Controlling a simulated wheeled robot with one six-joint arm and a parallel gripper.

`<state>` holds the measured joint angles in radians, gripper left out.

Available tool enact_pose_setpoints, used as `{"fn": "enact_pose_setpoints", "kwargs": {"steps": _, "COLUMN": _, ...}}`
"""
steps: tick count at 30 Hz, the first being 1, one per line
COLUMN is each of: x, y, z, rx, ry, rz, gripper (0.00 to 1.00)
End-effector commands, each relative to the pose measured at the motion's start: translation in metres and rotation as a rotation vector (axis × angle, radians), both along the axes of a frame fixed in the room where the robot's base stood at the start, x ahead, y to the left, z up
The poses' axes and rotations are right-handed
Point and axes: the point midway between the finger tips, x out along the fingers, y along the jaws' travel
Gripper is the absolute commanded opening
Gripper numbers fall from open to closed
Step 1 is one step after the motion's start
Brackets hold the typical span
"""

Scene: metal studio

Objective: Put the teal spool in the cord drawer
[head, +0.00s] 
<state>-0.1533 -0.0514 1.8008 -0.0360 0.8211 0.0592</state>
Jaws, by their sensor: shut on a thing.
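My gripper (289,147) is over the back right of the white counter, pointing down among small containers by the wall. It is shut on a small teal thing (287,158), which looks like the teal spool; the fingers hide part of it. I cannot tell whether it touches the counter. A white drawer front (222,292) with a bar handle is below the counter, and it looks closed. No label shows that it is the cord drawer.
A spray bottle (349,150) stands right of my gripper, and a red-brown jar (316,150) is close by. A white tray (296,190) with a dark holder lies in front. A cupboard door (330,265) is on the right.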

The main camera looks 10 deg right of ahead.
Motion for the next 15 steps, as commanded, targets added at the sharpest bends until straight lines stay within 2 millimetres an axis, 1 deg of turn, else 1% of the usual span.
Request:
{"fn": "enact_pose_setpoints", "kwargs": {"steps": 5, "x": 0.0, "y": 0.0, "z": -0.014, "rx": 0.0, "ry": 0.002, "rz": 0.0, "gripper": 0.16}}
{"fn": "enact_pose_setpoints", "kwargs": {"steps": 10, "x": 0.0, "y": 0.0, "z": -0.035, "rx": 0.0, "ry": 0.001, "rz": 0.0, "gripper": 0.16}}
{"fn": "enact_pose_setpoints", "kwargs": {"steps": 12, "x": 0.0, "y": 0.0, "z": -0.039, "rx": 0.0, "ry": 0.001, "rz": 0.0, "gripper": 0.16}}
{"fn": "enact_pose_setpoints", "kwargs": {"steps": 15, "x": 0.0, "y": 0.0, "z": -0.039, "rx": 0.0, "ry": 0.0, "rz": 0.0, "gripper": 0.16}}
:::::
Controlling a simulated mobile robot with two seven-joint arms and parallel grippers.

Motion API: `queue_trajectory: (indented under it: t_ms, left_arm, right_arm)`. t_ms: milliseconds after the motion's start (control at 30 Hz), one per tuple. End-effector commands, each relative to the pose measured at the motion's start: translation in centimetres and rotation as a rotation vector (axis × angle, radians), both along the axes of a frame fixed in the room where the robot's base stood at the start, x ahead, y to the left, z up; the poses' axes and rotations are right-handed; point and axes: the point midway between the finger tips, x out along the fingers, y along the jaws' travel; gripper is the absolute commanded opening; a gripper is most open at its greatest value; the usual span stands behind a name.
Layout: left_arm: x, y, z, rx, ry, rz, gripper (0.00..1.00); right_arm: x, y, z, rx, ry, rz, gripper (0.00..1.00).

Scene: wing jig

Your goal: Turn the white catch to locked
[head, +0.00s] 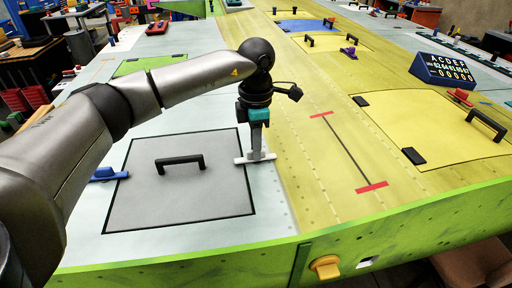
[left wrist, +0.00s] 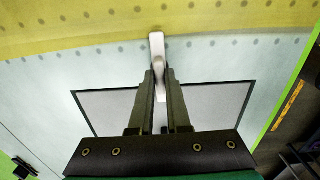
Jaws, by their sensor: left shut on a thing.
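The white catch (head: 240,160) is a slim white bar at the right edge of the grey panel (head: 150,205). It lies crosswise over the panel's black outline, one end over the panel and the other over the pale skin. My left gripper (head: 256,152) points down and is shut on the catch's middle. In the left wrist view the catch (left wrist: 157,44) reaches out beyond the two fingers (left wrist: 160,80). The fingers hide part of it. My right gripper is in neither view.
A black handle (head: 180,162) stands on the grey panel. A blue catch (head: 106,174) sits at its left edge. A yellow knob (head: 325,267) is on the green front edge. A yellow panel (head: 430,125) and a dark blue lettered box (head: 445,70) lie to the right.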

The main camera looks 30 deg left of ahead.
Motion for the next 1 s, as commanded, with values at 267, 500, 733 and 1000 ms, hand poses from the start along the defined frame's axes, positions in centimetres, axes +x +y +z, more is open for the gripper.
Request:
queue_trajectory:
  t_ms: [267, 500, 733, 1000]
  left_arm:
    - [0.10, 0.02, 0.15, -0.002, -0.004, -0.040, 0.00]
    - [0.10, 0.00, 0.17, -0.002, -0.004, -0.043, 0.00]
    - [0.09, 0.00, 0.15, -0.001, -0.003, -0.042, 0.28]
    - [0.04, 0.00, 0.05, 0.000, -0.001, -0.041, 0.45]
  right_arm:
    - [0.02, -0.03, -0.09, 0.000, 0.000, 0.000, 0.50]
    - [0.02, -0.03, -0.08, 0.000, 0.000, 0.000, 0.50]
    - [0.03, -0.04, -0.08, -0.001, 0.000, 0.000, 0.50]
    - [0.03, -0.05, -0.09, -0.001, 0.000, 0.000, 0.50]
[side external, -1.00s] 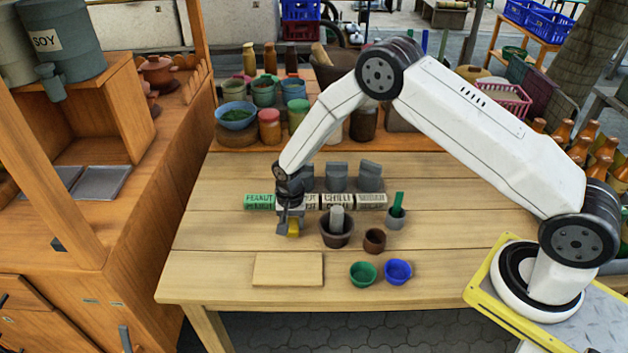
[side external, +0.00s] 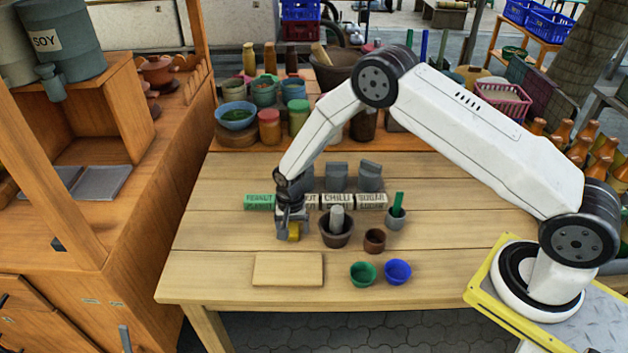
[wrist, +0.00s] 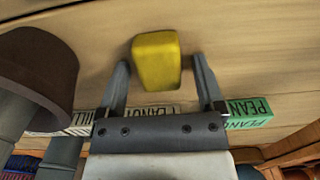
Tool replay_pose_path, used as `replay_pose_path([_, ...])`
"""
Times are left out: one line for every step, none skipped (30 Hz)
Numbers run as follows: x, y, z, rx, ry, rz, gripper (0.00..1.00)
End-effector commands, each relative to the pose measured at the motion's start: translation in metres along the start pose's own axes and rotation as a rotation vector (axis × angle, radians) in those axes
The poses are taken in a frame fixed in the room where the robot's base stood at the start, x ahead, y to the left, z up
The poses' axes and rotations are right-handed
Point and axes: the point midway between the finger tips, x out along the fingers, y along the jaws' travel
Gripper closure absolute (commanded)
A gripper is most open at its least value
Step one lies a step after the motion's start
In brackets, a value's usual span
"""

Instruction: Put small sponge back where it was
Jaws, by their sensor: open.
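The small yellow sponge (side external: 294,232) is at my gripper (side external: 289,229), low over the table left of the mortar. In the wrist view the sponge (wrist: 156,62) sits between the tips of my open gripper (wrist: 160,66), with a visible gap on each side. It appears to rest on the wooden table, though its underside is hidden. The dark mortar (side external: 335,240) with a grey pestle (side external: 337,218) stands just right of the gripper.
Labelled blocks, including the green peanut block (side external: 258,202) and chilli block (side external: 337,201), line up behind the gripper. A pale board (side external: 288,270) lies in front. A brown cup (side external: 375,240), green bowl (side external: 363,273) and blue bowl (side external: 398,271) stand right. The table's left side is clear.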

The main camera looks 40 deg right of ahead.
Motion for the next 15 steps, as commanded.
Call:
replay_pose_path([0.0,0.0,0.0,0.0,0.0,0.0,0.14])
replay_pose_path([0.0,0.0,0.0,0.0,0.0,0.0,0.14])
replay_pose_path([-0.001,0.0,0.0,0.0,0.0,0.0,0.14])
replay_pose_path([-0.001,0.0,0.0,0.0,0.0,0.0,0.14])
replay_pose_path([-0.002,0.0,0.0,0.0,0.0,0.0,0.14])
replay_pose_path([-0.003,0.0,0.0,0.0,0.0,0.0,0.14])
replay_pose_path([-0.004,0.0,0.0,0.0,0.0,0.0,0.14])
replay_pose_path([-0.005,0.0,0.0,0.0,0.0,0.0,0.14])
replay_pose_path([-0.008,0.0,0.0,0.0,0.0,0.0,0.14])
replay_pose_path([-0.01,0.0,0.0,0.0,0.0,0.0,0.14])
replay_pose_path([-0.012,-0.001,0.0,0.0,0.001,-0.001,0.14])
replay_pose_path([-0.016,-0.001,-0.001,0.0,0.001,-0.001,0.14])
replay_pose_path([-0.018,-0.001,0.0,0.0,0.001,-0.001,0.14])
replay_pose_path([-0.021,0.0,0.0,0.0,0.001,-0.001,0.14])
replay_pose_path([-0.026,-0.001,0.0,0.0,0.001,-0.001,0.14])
:::::
TASK OBJECTIVE:
Copy in full each line that holds the word "effector".

PROBLEM SOLUTION:
End-effector commands, each relative to the pose measured at the motion's start: translation in metres and rotation as a rotation vector (axis × angle, radians), both along the axes of a frame fixed in the room where the robot's base stood at the start, x ahead, y to the left, z up
Motion API: `queue_trajectory: (indented under it: t_ms, left_arm, right_arm)`. t_ms: milliseconds after the motion's start (control at 30 Hz), one per tuple. End-effector commands, each relative to the pose measured at the motion's start: translation in centimetres and rotation as a rotation vector (axis × angle, radians), both along the axes of a frame fixed in the room where the robot's base stood at the start, x ahead, y to the left, z up; the poses' axes and rotations are right-handed; point and axes: the point midway between the finger tips, x out along the fingers, y along the jaws' travel; gripper is the absolute commanded opening; a gripper is most open at its greatest value; the usual span stands behind a name.
End-effector commands, each relative to the pose measured at the motion's start: translation in metres along the start pose's own axes and rotation as a rotation vector (axis × angle, radians) in those axes

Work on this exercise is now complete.